Robot episode data:
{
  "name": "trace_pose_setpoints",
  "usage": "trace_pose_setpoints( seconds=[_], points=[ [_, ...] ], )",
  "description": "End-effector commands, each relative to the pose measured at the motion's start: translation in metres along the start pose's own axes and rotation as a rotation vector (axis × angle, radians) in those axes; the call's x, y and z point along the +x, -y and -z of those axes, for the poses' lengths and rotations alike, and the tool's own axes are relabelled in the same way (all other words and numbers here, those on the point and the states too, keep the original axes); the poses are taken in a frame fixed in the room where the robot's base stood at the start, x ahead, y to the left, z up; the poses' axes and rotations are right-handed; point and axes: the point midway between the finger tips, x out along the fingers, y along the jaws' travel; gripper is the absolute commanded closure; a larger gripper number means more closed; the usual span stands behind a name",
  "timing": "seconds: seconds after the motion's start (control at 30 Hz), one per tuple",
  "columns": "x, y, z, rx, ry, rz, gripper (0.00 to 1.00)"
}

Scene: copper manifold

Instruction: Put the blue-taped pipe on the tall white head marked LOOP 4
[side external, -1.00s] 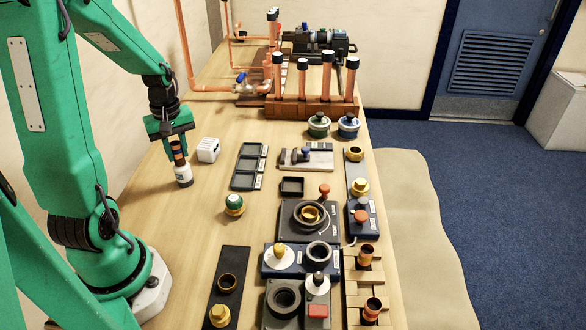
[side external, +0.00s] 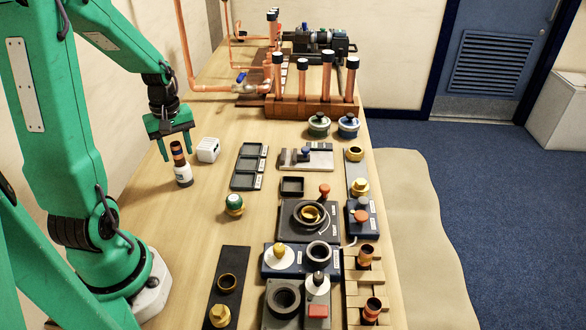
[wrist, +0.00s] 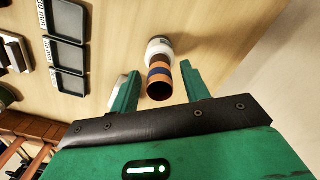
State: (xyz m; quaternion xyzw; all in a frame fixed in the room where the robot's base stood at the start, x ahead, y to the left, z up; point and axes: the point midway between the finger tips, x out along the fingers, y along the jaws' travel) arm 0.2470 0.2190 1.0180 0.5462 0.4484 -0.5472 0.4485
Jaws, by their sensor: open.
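The blue-taped pipe (side external: 178,152) is a short copper tube with a dark band, which shows blue in the wrist view (wrist: 159,76). It stands upright on a white head with a dark band (side external: 183,175), also visible in the wrist view (wrist: 160,47). Any LOOP 4 marking is not readable. My gripper (side external: 178,153) is open, its fingers apart on either side of the pipe's upper end. In the wrist view my gripper (wrist: 160,70) shows gaps between both fingers and the pipe. How deep the pipe sits in the head is hidden.
A white slotted block (side external: 208,150) stands just right of the head. Several capped copper pipes stand in a wooden rack (side external: 310,106) at the back. Table around the head is mostly clear.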

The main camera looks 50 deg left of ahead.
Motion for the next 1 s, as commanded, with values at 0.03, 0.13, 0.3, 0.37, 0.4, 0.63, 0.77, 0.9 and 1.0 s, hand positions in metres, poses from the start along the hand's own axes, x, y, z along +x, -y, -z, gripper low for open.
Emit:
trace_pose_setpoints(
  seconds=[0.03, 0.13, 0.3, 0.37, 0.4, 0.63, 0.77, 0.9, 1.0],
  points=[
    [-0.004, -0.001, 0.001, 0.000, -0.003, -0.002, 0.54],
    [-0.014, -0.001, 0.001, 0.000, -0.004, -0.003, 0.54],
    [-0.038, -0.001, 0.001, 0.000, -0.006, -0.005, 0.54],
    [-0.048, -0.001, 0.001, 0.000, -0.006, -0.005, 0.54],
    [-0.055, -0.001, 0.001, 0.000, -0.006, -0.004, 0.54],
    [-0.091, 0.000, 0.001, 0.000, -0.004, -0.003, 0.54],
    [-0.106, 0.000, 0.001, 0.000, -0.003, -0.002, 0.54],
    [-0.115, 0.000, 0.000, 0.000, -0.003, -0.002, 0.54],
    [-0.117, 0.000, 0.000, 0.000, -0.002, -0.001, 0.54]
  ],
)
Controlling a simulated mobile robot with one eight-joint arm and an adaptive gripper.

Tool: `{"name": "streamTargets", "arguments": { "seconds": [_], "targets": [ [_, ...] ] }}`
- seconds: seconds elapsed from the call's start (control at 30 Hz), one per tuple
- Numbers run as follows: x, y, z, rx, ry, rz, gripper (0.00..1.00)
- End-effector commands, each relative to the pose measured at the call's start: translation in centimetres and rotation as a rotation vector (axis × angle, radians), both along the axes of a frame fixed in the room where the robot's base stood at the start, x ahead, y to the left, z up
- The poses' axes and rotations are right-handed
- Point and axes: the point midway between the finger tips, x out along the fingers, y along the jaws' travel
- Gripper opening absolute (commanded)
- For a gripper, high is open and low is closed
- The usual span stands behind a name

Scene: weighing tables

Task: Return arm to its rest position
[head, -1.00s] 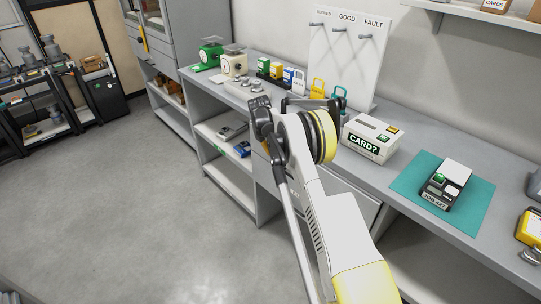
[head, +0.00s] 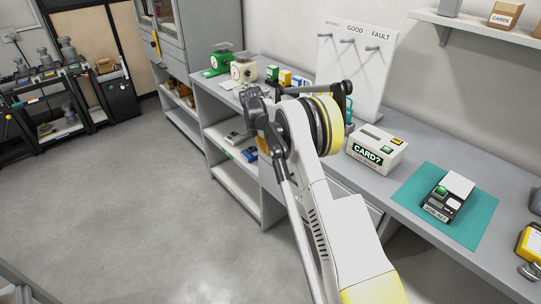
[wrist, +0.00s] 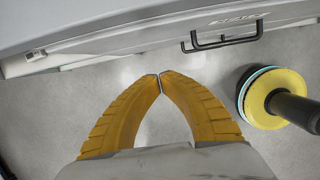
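My gripper (wrist: 160,78) shows in the wrist view with its two yellow fingers meeting at the tips. It is shut, with nothing between the fingers. It points over bare grey floor, beside a grey drawer front with a dark handle (wrist: 222,41). In the head view my arm rises from the lower right and bends in front of the long grey table. I cannot make out the gripper's fingers there.
The grey table (head: 398,195) bears a green scale (head: 219,62), a cream scale (head: 243,70), a white CARD? box (head: 375,152) and a dark device (head: 446,200) on a teal mat (head: 408,186). A pegboard (head: 352,80) stands behind. The floor (head: 130,210) at left is clear.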

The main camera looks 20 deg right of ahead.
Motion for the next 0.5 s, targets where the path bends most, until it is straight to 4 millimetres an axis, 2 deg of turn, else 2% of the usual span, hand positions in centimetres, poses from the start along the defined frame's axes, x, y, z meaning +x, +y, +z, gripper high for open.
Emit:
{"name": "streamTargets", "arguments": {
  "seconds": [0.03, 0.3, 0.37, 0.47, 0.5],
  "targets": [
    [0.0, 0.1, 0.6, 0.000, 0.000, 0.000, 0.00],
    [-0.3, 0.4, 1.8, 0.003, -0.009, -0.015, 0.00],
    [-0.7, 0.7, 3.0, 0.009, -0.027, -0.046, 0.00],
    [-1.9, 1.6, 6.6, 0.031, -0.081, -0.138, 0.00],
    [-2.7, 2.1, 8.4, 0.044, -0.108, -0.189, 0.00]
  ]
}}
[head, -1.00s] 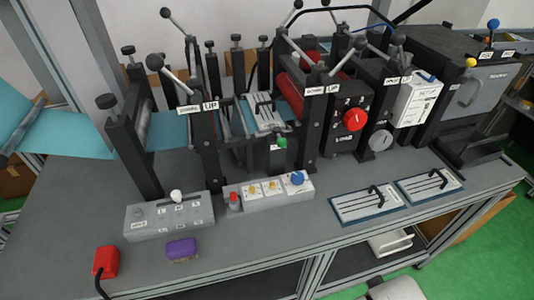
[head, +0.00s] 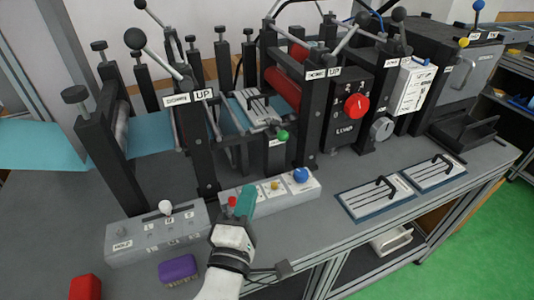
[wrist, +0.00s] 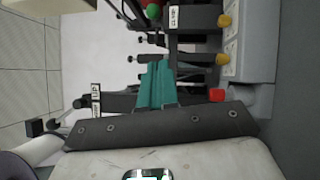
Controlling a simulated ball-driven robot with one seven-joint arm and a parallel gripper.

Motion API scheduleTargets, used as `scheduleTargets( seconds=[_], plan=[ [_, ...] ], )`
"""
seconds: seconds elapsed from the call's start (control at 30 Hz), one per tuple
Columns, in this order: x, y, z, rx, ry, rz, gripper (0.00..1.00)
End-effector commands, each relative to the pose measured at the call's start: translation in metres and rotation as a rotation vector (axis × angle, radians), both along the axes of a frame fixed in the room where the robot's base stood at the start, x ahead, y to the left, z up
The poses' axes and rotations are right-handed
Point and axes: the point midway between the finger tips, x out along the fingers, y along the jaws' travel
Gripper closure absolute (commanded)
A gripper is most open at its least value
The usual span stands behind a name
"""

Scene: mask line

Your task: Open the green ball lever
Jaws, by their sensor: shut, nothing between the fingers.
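The green ball lever (head: 282,135) is a small green knob on the dark front of the machine, below the white slotted plate. It also shows at the top of the wrist view (wrist: 152,11). My gripper (head: 247,190) has teal fingers, shut together and empty. It is in front of the grey button box in the head view, below and left of the green ball and apart from it. The teal fingers also show in the middle of the wrist view (wrist: 157,68). They hide part of the button box.
The grey button box (head: 289,200) has a red button (head: 232,202) and a blue knob (head: 301,175). A switch box (head: 125,246), a purple block (head: 178,270) and a red object (head: 85,288) are at left. Two slotted plates (head: 370,208) (head: 423,181) lie at right.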

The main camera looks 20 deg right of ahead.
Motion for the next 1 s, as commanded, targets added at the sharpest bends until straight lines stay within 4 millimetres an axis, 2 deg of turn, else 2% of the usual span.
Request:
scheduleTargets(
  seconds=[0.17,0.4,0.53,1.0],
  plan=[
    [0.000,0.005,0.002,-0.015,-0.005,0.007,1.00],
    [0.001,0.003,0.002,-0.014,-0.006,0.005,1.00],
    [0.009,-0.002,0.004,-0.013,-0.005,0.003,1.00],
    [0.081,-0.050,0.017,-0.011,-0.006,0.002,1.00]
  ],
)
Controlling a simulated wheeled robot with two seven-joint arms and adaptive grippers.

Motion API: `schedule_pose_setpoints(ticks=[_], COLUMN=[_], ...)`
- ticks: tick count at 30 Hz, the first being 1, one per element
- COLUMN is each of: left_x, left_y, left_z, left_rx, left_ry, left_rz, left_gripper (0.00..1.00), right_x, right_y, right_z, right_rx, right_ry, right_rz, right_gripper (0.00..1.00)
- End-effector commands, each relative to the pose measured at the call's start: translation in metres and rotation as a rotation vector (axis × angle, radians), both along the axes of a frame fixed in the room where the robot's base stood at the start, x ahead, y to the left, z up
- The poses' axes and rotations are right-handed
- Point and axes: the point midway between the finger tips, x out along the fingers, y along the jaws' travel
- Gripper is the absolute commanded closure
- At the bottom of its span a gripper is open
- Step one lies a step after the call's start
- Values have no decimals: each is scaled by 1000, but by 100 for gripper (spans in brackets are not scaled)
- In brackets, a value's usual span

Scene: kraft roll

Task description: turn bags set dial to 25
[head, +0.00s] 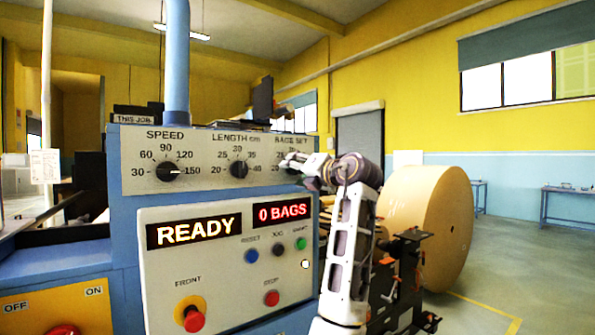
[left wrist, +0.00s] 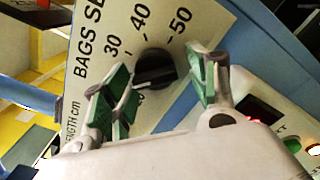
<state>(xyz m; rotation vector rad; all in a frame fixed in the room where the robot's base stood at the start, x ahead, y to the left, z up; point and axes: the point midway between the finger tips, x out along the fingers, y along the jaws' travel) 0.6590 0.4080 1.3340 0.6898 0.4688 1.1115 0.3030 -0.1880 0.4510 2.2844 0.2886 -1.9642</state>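The bags set dial is a black round knob (left wrist: 153,70) on the pale panel in the left wrist view, with the numbers 30, 40 and 50 showing around it. In the head view, the left gripper (head: 293,163) covers most of the dial, below the BAGS SET label. My right gripper is not in view.
The speed dial (head: 168,171) and length dial (head: 238,169) sit left on the same panel. Below are a READY display (head: 194,231), a 0 BAGS display (head: 282,212), small buttons and a red front knob (head: 193,320). A large kraft roll (head: 432,222) stands at right.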

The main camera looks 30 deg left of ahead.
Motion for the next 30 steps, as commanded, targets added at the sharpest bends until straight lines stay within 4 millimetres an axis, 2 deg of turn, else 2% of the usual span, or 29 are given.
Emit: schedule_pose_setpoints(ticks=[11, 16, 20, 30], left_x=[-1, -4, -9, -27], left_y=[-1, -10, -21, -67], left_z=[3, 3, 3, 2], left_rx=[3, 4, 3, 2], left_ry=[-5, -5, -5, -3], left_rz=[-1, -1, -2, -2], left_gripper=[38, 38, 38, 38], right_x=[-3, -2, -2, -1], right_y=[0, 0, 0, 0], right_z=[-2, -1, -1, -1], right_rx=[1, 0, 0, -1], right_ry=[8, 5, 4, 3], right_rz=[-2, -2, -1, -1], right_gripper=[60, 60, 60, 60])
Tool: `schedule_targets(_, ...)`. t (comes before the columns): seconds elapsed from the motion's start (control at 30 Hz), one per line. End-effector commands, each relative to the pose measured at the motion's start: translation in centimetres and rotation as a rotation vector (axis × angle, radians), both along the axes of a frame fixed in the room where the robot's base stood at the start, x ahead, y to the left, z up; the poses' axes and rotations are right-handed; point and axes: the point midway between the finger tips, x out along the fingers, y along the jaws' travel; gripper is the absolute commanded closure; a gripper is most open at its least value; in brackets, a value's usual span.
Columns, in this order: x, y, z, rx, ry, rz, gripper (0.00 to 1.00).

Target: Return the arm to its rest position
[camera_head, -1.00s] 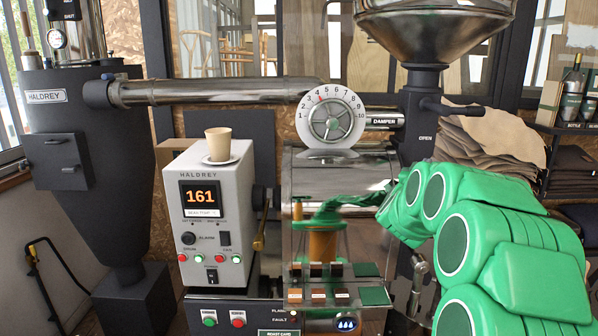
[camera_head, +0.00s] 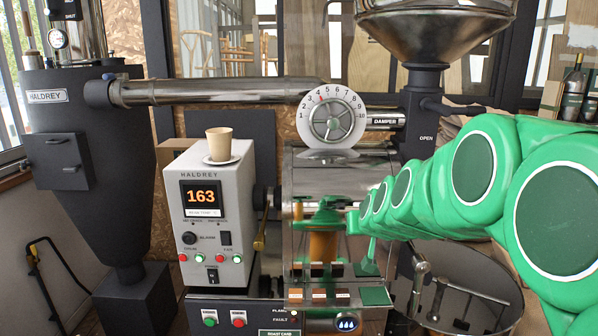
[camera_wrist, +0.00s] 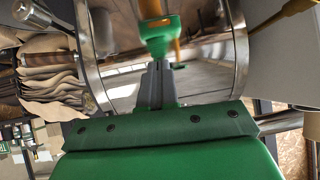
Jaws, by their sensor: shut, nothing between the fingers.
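My green arm (camera_head: 440,190) reaches in from the right edge of the head view, stretched almost straight toward the roaster's polished front (camera_head: 300,172). My gripper (camera_wrist: 158,68) shows in the wrist view with its two grey fingers together and nothing between them. In the head view the gripper end is small and blurred against the shiny front. A tan handle-like piece with a green top (camera_head: 323,243) is near it; in the wrist view a green piece with an orange rim (camera_wrist: 158,32) lies just beyond the fingertips. I cannot tell whether they touch, or what is reflection.
The damper dial (camera_head: 337,118) and steel hopper (camera_head: 435,30) stand above and behind the arm. A round metal tray (camera_head: 500,305) is below it. The control box (camera_head: 213,215) with a paper cup (camera_head: 219,143) is left. Sacks (camera_wrist: 50,75) show in the wrist view.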

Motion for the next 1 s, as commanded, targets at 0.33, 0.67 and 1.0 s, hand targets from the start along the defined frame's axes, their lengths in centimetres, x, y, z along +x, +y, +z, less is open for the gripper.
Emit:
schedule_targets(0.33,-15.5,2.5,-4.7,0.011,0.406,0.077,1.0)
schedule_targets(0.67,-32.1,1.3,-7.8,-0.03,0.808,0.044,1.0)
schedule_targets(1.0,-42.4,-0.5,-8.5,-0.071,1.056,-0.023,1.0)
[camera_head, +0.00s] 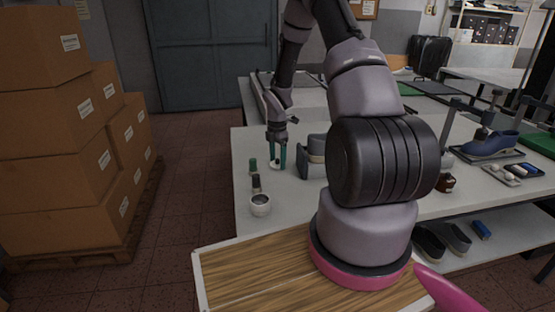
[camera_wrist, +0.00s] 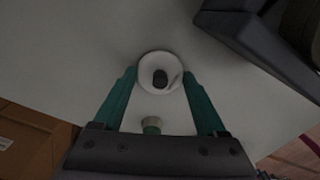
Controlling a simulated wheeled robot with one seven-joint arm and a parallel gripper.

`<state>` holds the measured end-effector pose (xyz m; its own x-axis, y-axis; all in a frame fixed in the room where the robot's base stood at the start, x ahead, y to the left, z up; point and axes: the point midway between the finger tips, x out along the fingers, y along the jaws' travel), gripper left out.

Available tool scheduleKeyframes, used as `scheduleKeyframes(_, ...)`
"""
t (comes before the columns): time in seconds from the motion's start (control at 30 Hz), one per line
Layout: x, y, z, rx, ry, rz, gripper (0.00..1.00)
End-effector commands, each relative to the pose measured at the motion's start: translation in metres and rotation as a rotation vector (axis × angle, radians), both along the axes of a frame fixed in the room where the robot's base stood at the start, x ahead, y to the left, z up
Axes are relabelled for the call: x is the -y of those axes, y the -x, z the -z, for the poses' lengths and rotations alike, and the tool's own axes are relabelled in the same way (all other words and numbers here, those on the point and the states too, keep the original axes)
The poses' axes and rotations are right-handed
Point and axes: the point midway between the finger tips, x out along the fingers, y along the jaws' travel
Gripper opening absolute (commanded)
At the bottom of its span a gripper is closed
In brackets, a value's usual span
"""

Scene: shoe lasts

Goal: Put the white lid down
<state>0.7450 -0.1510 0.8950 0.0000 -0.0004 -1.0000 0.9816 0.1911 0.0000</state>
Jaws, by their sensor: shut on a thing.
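My gripper (camera_head: 276,158) has green fingers and points down over the left part of the grey table. It is shut on the white lid (camera_head: 274,166), which is small and partly hidden by the fingers. In the wrist view the lid (camera_wrist: 147,66) is a round white disc with a dark piece at its middle, between the two fingertips (camera_wrist: 160,75). I cannot tell whether the lid touches the table. A white open jar (camera_head: 260,206) stands nearer the table's front left edge.
A small green bottle (camera_head: 253,166) and a dark one (camera_head: 256,183) stand left of my gripper. A grey device (camera_head: 317,150) is close on the right. The table (camera_head: 290,205) is bare right of the jar. Stacked boxes (camera_head: 50,150) stand left.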

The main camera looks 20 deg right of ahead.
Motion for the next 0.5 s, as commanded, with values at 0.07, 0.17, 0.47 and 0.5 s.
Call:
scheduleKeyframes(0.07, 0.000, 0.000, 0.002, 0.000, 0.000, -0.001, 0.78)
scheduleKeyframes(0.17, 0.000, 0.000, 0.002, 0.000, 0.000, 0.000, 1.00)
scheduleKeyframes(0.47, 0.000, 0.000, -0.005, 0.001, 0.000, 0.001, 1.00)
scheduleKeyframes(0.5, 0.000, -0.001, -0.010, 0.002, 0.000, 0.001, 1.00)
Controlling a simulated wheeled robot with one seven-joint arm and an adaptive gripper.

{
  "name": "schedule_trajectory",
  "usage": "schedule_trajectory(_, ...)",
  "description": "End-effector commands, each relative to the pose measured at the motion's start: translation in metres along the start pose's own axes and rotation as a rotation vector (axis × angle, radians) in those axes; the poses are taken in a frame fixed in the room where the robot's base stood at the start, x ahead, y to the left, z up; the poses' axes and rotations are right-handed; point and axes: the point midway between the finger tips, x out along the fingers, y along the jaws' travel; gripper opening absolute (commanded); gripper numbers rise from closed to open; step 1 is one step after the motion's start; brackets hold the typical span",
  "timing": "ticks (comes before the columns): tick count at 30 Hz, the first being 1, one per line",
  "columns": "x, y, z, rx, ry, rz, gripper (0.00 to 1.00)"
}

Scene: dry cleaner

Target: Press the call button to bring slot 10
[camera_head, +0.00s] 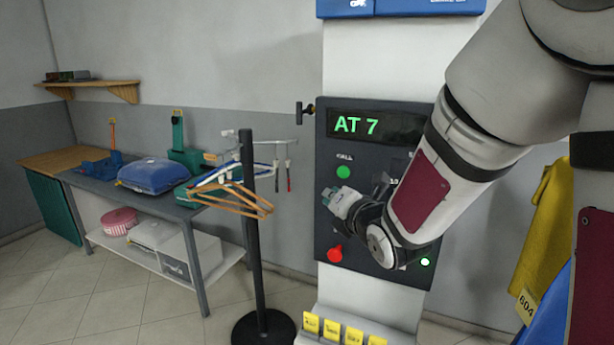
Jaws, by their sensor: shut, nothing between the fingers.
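The dark control panel (332,225) is mounted on a white column, and its display (374,125) reads "AT 7" in green. A round green button (343,172) sits under the label "CALL" on the panel's left side. My gripper (328,196) is shut and empty, in front of the panel just below and left of the green button. I cannot tell whether it touches the panel. My gripper and wrist hide the panel's middle, including most of a dial or keypad area on the right.
A black stand (256,230) with wooden and white hangers (232,196) is left of the panel. Yellow tags (333,328) line a ledge below. A yellow garment (549,228) hangs at right.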

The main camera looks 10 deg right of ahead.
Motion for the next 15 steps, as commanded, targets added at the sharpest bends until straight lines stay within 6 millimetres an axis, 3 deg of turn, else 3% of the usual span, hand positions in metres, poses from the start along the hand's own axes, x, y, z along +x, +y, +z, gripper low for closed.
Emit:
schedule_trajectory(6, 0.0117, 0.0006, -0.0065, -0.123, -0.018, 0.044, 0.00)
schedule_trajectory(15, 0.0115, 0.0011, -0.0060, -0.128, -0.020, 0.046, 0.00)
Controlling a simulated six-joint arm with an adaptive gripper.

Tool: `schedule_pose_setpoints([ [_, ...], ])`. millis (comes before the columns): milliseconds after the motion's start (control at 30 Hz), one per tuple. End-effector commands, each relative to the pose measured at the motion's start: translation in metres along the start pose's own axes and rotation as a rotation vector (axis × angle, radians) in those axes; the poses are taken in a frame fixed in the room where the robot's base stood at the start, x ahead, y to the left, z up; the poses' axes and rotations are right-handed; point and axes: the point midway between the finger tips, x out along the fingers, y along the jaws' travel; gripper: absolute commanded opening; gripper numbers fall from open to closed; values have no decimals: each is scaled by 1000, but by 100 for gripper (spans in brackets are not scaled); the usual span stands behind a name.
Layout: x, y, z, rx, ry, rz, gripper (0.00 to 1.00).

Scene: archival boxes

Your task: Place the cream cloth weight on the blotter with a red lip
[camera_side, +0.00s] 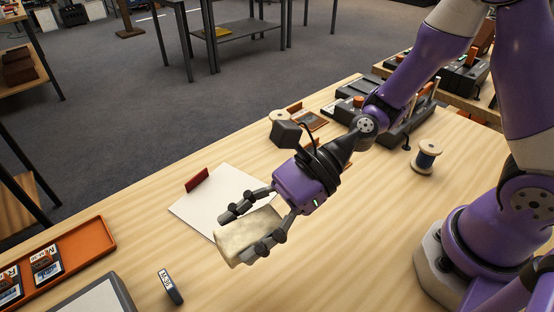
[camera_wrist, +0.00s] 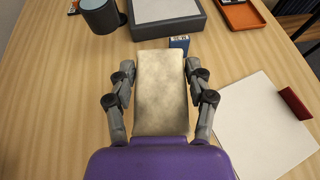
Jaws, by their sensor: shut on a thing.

_What is asked:_ Go through the records above, find every line with the word "used", and list those lines.

_Result for this exercise:_
Motion API scheduleTargets, used as `scheduleTargets( seconds=[_], plan=[ [_, ...] ], )`
Available tool scheduleKeyframes, used as `scheduleKeyframes(_, ...)`

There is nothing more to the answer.